“Stranger Things” put Caleb McLaughlin on the Hollywood map, but his rise to fame also brought deeply personal challenges.
The actor, who plays Lucas Sinclair on the smash Netflix series, made an appearance at the Heroes Comic Con Belgium convention this week. In a short interview at the event, he recalled having been confronted with racist attitudes from some fans of the show.
“My very first comic con, some people didn’t stand in my line because I was Black,” McLaughlin explained, as seen in a short video posted to Twitter. “Some people told me: ‘Oh, I didn’t want to be in line because you were mean to [Millie Bobby Brown’s character] Eleven.’ Even now, some people don’t follow me or don’t support me because I’m Black.”
Now 20, McLaughlin began his role on “Stranger Things” in 2016, when he was just 14. After the horror-science fiction series became a global sensation, the New York native noticed he had substantially fewer followers on social media than his white co-stars, including Gaten Matarazzo, Noah Schnapp and Finn Wolfhard.
“My parents had to be like, ‘It’s a sad truth, but it’s because you’re the Black child on the show,’” he said. “Because I was born with this beautiful chocolate skin, I’m not loved.”
In many respects, McLaughlin’s experiences echo those of Halle Bailey.
One-half of the R&B duo Chloe x Halle, Bailey was hit with online backlash after being cast as Ariel in Disney’s forthcoming live-action remake of “The Little Mermaid.”
Other family films, including the Disney animated feature “The Princess and the Frog” and the 1997 TV musical “Cinderella,” have featured Black princesses.

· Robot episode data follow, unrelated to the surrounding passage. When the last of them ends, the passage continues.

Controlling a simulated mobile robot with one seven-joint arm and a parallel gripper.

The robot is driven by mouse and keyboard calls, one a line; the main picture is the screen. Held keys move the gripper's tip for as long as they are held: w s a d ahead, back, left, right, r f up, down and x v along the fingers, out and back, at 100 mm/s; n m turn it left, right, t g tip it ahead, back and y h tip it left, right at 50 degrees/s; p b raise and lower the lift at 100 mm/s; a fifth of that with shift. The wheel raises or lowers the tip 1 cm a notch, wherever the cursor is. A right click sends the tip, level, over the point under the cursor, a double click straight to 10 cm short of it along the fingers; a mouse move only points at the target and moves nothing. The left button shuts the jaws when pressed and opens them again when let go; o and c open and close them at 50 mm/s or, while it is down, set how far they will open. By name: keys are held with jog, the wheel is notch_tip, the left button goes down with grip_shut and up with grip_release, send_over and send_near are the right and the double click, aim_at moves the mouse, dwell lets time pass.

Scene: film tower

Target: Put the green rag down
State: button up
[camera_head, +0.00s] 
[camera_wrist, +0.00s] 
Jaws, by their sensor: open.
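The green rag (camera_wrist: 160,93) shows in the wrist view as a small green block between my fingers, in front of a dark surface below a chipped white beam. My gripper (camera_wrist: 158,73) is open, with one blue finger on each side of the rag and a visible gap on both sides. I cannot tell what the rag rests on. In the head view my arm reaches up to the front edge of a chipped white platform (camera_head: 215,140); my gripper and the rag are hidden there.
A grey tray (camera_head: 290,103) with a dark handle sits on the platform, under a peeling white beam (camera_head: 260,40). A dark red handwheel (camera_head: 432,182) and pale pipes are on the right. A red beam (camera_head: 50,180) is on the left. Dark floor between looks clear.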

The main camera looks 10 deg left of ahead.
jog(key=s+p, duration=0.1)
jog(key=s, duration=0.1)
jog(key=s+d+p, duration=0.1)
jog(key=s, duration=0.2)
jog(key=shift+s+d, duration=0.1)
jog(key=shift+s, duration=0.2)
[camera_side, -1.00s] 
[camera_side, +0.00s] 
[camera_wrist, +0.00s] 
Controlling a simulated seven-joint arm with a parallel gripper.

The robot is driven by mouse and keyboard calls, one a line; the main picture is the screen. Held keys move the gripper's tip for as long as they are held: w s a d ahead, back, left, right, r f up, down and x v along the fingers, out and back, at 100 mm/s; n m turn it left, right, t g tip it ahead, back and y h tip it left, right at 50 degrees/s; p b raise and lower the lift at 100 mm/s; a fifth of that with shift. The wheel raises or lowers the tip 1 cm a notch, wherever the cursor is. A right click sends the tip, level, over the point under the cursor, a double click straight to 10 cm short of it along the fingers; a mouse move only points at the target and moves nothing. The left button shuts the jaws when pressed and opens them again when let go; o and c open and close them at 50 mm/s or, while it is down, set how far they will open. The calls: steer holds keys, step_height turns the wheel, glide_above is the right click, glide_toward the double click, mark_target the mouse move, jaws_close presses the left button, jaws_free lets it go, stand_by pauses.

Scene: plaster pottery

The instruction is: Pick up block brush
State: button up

Still, Bailey found herself targeted by online trolls, who say they object to seeing a Black woman playing a mermaid portrayed as white in the original animated film.
As is the case for Bailey, McLaughlin’s artistic strengths have continued to prove the haters wrong. Next year, he’ll appear opposite Idris Elba in “Concrete Cowboy,” a film inspired by Philadelphia’s Black equestrian community.
With “Concrete Cowboy” poised to boost McLaughlin’s star profile even higher, he said he hopes to “spread positivity.”
“I do not give hate back to people who give hate to me,” he said Tuesday.